The caption below a photo of a stewardess quoted in the article read "the best school for brides."  I am glad at least that the article acknowledged that this phrase, appearing on ads encouraging young ladies to apply for a job as a stewardess, was just too much.

An article that did profiles of college students interviewed one Matilda Gholson from the University of North Carolina.  Here is an excerpt:

Matilda, the 22-year-old daughter of a Henderson, N.C., attorney, is a "straight-B" student, a senior majoring in education who chose teaching because "I like children and it seemed important."  But Matilda sees her true career with "a husband and a family."  She has no steady now, dates mostly on weekends, more and more for quiet dinners instead of swinging fraternity "combo parties."  She knows what kind of wife she wants to be.  "A woman's role is secondary to her husband's."  While at college Matrilda looks to her parents for direction.  "I like to think I'm not a conformist," she says, "but I am."

Intelligent, but not intellectual, Matilda sounds like the belle ideal of Southern womanhood.

So many things.  The idea that teaching was an ideal job for women because they work with kids.  And I say this as a female studying to be a teacher!   Look, if you want to stay at home and make being a wife and mother a career, that's perfectly acceptable;women don't get enough recognition for their household roles that really can be considered careers (except you don't get paid and don't get vacations!)  However, it is disturbing to me that this young lady said with her own mouth that her role will be secondary to her husband's.  Not secondary, Tilly—equal.  She believes this because that's all she hears.  I just wonder how often she thinks about these tenets and if at any time something in her brain tells her that there's something wrong with these thoughts.

It's a similar feeling I have when I hear people talk in sacrament meeting or in a class about how gracious God is and how they're less than dirt, etc. and how they're so grateful for forgiveness.  It's so often in a way that really insults them themselves.  We should be grateful for forgiveness, but not in a I-should-be-damned-to-hell-for-eternity-for-this-mistake-but-instead-God-is-SO-merciful-and-does-this-when-I-don't-deserve-it-at-all way.  It bothers me so, so much when people think that to elevate God or some other important figure that they have to debase themselves.

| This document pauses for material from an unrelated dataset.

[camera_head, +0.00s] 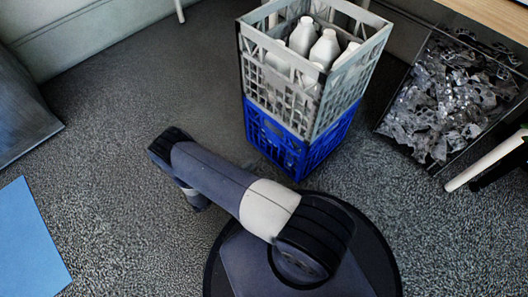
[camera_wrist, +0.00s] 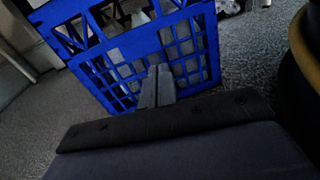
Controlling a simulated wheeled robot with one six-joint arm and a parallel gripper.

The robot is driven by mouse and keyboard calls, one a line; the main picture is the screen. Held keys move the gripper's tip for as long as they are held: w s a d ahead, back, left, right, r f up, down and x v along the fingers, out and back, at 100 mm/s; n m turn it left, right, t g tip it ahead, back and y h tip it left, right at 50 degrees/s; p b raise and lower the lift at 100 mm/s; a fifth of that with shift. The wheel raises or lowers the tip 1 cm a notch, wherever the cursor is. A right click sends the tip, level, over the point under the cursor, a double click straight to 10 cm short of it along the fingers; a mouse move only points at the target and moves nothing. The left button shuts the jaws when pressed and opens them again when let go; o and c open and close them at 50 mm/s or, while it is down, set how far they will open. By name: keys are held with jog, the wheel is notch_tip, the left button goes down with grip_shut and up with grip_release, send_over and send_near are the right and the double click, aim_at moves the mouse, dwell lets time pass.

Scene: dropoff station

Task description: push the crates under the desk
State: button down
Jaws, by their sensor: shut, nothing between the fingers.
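Two crates are stacked on the grey carpet, with a light grey lattice crate (camera_head: 346,82) on top of a blue crate (camera_head: 318,152). Several white bottles (camera_head: 303,36) stand in the grey crate. A wooden desk top (camera_head: 497,12) shows at the upper right corner. In the wrist view the blue crate (camera_wrist: 160,38) fills the upper middle. My gripper (camera_wrist: 157,70) is shut and empty, its fingertips pointing at the blue crate's lattice side. I cannot tell whether they touch it. In the head view my arm lies in front of the stack; my fingers are hidden.
A black bin (camera_head: 440,165) of crumpled grey scraps stands right of the crates, with a pale leg (camera_head: 485,163) beside it. A wall (camera_head: 80,40) runs behind on the left. A blue mat (camera_head: 30,240) lies at lower left. Carpet left of the crates is clear.

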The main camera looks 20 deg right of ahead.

That last sentence quoted—I love that not being an intellectual fits in with being a Southern belle.  And I'm not sure whether the author's comment about her intellect should be taken as a sexist remark.  I watched a video on youtube that's a news story from around 1964 about the new popularity of the Beatles.  The reporter, a man, mentioned that so many girls loved the band, and "some of them can write," referencing to the amount of fanmail the Beatles received.  Not "some of them write fanletters," or "some of them do also write to the band," but "some of them can write."  It didn't stand out tome when I watched it, but someone in the comments brought to my attention how awful that can sound (yes, there were intelligent comments on a youtube video!!!!1!).

Monday, November 1, 2010


I feel trapped.  The people who are less than close friends and who I know like me, and who enthusiastically and regularly tell me so, probably don't know what I would call the "real me."  They see the outside varied cheerfulness and don't expect the darkness within.

I'm sure this is a common problem.  "You don't know me!"  "If you only knew how I really was!"

I have a psychological need to confirm to them that I am like they think I am.  I plan ways to do emotional acrobatics to keep on a brave smiling face and not weasel out of social functions. 

What am I afraid of?  That they won't like me?  I'm trying to accept the thought that I'd rather be hated for who I am than loved for who I am not. 

I have to remind myself that their reaction will not necessarily be "she's got issues/she's an apostate/she needs some fellowshipping/she needs more attention than we're already giving her/she's wrong."  Maybe it's possible to be an example to them of a non-traditional Latter-day Saint whose opinions are just as valid.